At Turner Creek Elementary in Cary, Karen Berryman’s second-grade class is already preparing for third-grade reading. Children are reading more nonfiction books, which will be an emphasis next year.

Last week, as a small group of students opened “Why Polar Bears Like Snow: And Flamingos Don’t” and answered Berryman’s questions about finding information in the nonfiction book. As they talked, other students worked on a variety of reading and writing activities.

The hour-long focus on literacy is structured so that all students will work with Berryman, read on their own, read aloud to a friend, write, and read a book on a computer. Students are also building their endurance in preparation for the hours of focus required for the end-of-grade exam next year, said principal Lisa Spalding.

“Children need to read at third-grade level just to make it in the world,” Spalding said.

Turner Creek students pass end-of-grade exams at a higher rate than both the Wake County and state averages. Nearly 85 percent of the school’s third graders passed the reading test last year, compared to 73 percent in the county and 67.6 percent statewide.

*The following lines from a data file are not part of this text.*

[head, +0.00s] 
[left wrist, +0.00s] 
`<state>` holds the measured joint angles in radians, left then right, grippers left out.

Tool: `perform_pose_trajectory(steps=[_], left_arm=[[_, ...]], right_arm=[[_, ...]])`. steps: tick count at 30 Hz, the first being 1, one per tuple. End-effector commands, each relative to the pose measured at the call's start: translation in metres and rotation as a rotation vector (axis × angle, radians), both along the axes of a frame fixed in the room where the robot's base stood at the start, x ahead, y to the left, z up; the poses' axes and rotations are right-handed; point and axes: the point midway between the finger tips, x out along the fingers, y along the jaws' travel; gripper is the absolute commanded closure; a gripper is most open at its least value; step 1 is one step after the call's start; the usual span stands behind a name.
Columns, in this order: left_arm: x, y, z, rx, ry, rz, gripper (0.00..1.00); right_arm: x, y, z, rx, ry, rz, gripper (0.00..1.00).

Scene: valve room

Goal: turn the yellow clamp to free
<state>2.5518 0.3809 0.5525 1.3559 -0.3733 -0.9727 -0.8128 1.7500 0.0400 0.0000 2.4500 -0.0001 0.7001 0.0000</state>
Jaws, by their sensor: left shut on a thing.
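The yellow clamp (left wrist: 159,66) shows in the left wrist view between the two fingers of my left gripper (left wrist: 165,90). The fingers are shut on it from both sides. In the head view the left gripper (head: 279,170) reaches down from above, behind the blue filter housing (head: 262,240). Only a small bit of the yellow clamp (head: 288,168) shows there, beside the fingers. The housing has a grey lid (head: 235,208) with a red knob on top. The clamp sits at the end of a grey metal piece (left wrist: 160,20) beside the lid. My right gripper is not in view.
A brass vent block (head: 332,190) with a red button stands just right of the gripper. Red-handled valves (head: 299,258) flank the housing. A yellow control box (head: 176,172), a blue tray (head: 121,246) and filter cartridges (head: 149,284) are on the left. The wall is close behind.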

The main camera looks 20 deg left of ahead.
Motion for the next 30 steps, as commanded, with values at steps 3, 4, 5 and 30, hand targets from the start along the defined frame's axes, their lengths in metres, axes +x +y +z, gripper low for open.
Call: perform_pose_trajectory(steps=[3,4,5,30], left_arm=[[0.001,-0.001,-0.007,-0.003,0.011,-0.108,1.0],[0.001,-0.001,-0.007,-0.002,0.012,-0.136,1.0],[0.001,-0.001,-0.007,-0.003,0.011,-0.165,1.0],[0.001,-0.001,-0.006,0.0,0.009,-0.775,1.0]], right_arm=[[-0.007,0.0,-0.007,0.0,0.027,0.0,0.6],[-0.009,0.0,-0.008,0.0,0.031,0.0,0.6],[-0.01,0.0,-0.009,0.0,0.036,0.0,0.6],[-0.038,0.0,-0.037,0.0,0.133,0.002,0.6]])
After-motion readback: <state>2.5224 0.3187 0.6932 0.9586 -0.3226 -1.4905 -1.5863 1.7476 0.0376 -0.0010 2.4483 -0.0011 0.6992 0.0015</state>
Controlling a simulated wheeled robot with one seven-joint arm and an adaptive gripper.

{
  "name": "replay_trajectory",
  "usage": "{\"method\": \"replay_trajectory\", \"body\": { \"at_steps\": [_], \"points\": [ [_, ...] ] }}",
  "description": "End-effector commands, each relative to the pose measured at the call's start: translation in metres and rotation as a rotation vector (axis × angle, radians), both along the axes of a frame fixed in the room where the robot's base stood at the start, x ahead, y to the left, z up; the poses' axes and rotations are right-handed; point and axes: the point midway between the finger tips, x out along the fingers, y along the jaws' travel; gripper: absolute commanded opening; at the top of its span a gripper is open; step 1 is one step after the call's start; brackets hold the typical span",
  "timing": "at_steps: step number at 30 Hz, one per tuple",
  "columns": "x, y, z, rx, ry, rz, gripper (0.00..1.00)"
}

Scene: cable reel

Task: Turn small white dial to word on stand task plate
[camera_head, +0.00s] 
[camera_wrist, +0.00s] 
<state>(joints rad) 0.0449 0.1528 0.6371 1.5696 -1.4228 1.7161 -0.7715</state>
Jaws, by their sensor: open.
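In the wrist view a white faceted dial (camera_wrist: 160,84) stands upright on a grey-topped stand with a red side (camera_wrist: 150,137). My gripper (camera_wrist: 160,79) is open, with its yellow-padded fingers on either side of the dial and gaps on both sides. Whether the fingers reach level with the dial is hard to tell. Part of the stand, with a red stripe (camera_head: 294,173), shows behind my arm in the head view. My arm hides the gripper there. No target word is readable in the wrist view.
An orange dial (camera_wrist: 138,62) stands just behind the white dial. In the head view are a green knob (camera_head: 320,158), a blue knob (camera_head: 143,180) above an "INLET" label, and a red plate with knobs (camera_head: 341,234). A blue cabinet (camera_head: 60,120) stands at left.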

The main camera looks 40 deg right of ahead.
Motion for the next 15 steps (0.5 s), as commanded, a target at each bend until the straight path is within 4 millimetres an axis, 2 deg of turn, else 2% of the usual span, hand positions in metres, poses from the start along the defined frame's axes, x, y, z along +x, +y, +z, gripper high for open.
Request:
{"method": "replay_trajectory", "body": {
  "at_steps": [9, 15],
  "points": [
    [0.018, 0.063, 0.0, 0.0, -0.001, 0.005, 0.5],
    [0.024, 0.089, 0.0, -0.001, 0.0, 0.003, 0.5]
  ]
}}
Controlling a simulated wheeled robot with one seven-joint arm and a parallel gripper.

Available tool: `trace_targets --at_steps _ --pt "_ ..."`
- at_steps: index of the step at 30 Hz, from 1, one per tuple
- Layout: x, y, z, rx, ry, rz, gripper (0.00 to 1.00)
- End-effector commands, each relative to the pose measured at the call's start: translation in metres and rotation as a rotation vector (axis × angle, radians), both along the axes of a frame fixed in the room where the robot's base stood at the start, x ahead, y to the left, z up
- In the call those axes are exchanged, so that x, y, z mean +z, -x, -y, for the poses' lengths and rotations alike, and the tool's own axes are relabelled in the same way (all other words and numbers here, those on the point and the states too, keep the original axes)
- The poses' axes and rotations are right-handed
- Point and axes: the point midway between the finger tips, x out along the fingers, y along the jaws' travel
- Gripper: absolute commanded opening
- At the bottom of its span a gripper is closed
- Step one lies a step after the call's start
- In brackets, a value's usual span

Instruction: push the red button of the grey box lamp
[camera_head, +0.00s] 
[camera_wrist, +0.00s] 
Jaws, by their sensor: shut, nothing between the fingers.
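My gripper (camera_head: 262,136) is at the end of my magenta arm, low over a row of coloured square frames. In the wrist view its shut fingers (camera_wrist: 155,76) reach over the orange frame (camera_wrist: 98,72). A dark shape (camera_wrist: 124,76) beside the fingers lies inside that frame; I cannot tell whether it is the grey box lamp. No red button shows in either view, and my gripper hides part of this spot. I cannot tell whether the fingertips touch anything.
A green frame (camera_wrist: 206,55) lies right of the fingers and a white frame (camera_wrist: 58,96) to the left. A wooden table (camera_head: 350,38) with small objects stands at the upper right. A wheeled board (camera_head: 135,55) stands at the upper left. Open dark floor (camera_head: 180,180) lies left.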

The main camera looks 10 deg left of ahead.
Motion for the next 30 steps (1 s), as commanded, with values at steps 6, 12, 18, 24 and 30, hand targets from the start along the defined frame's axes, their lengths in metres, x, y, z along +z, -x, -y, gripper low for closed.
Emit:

In some of the state’s elementary schools, fewer than half of the third graders pass.

Even if a few dozen students at Turner Creek were to face repeating third grade, Spalding said she was not yet certain how the school would adapt.

June Atkinson, state superintendent of public instruction, disagrees with the retention requirement, and would prefer that the state focus on a plan to offer students who struggle with reading a chance to attend summer reading camps in their early elementary years. Students’ reading ability slides over the summer if they don’t have books or an adult who reads to them, she said.

“We need to create a culture where it’s not punishment for students to have extended learning,” she said. “It’s a way to prioritize learning for every single child in our state.”